It’s a big bad Internet, and many curious people all over the world are interested in seeing what you have. If you put a server on the Internet it will be attacked; the question is whether you will know it.

Sometimes it is obvious. If all the pictures of people have been replaced with monkeys then you might suspect there has been an incident. But not all attacks are so obvious. Sometimes the goal for the attacker was merely to log in, or to place some code on your server to help her out later on. If you want to detect intruders, there are some standard places to start.

Log examination

It’s late, you’re having a hard time getting to sleep, so you fire up vi and start reading through your logs. You get about a third of the way into the http_access.log and notice several odd http requests.

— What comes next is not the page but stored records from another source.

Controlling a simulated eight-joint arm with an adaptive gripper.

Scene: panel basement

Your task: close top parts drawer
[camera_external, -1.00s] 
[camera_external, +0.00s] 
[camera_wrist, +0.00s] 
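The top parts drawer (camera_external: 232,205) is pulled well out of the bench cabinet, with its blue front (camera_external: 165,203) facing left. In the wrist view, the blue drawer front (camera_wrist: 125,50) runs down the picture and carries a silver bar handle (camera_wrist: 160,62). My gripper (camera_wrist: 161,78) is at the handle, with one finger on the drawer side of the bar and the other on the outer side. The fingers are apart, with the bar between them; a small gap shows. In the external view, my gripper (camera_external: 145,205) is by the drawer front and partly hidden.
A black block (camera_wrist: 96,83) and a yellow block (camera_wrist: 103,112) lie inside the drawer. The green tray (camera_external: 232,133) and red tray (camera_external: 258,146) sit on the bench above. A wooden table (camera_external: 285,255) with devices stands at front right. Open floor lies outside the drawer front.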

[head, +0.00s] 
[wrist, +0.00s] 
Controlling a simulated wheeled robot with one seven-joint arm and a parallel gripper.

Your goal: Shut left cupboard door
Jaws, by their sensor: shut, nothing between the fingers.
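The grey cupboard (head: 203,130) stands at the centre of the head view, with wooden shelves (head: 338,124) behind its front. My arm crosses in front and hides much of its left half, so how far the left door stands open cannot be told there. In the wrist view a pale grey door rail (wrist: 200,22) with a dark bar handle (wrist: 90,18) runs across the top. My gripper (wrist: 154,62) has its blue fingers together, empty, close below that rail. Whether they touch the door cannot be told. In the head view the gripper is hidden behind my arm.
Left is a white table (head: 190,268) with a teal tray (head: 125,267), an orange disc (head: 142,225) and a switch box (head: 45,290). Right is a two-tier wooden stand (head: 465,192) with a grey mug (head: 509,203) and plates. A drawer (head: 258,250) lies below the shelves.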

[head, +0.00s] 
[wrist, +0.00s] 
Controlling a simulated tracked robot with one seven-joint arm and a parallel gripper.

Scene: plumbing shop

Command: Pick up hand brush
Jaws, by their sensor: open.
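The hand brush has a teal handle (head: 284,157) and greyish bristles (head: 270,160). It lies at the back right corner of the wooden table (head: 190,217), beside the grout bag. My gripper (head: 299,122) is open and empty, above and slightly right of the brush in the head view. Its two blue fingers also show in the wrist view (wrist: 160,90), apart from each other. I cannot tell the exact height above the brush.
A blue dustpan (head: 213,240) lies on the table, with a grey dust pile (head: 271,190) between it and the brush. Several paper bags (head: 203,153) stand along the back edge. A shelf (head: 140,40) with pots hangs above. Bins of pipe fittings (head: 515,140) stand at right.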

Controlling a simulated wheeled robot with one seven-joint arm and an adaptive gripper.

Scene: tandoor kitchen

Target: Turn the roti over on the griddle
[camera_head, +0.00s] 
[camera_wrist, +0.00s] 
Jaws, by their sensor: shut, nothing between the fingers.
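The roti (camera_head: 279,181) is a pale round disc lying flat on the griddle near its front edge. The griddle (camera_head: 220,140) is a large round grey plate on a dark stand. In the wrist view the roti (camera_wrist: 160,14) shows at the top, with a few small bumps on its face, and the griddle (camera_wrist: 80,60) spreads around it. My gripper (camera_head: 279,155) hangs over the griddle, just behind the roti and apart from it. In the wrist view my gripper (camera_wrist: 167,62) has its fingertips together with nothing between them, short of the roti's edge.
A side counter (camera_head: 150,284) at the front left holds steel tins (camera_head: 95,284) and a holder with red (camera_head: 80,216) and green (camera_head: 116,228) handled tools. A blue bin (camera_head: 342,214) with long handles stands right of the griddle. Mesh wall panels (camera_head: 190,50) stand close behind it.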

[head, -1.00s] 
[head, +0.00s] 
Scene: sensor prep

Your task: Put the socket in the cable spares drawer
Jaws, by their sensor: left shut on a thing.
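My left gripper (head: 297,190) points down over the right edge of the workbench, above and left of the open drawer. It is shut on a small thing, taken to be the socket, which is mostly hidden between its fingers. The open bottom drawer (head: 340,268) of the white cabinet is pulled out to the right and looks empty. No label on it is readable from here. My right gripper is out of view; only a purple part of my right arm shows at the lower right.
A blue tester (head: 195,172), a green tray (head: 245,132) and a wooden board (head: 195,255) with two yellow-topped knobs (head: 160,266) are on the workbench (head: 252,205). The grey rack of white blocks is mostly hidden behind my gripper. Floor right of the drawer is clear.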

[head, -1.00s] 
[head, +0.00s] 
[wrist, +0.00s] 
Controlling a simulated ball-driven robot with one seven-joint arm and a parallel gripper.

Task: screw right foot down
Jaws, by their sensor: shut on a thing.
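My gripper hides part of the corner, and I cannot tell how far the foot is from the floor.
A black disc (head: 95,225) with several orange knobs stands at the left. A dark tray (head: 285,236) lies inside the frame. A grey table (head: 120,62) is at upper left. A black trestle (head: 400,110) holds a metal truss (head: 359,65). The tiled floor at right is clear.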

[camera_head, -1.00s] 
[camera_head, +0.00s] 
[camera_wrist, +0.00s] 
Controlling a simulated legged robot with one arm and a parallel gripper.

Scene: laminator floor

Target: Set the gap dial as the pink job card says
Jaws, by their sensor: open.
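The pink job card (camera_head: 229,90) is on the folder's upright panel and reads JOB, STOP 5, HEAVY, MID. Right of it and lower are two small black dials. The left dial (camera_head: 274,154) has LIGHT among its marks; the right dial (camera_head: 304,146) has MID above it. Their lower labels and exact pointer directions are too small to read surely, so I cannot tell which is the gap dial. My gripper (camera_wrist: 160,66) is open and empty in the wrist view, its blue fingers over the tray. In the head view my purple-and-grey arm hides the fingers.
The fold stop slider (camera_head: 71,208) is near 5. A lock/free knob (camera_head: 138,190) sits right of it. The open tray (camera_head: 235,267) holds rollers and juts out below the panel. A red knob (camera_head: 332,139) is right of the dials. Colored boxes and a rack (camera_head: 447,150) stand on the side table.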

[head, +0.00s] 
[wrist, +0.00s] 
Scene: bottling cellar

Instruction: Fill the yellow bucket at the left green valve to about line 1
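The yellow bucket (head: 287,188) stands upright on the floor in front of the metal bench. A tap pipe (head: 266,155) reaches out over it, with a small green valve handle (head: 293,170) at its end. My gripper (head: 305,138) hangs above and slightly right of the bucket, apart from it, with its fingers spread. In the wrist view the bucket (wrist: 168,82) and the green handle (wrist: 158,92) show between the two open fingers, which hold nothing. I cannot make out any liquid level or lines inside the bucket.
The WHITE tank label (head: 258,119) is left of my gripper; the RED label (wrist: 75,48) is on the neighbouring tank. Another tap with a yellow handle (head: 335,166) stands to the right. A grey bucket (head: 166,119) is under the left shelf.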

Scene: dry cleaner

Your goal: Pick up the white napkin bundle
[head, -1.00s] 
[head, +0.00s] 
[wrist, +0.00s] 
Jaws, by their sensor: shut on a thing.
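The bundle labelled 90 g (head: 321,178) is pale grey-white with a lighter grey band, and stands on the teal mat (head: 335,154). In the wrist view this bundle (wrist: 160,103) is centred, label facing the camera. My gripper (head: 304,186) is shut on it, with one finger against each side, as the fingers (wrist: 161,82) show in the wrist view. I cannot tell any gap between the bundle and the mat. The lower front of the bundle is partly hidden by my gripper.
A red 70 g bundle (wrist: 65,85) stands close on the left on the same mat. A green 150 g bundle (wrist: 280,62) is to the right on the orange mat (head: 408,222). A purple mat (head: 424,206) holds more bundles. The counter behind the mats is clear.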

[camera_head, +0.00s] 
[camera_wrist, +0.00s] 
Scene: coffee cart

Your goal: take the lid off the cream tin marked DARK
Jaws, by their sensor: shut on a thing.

These could be attacks. The fact that they are still here may indicate that the server was attacked but not compromised.

File integrity checks

One way to make sure nothing has been altered on the system is to compare the existing file system to that of a stored snapshot. This can be done by using file integrity checkers that keep a database of all the files on the system, their sizes, and other relevant information and use that data to compare against the current running system. If something changes, notifications can be sent to the appropriate people.

One of the more popular of these programs is called Tripwire. Tripwire is a host-based intrusion detection system available for free at http://sourceforge.net/projects/tripwire/. It keeps track of a system’s current file state and reports any changes. If an intruder adds, deletes, or modifies files on the file system, Tripwire can detect and report on the changes.

Tripwire can also serve many other purposes, such as integrity assurance, change management, policy compliance, and more.

Network monitoring

Another way to detect attacks is to inspect the network traffic directly and see if there is anything nefarious going on. Again, we don’t have to reinvent the wheel. Good network inspection programs are available, too.

Snort is perhaps the most popular network monitoring tool. Snort is also available for free on the Internet (http://www.snort.org/). Snort is a network intrusion detection application that can inspect network traffic and react to suspicious activity. Snort acts in realtime, analyzing each packet of data on the wire and can inspect for content matching, probe signatures, OS fingerprinting attempts, buffer overflow attempts, and many other types of behavior.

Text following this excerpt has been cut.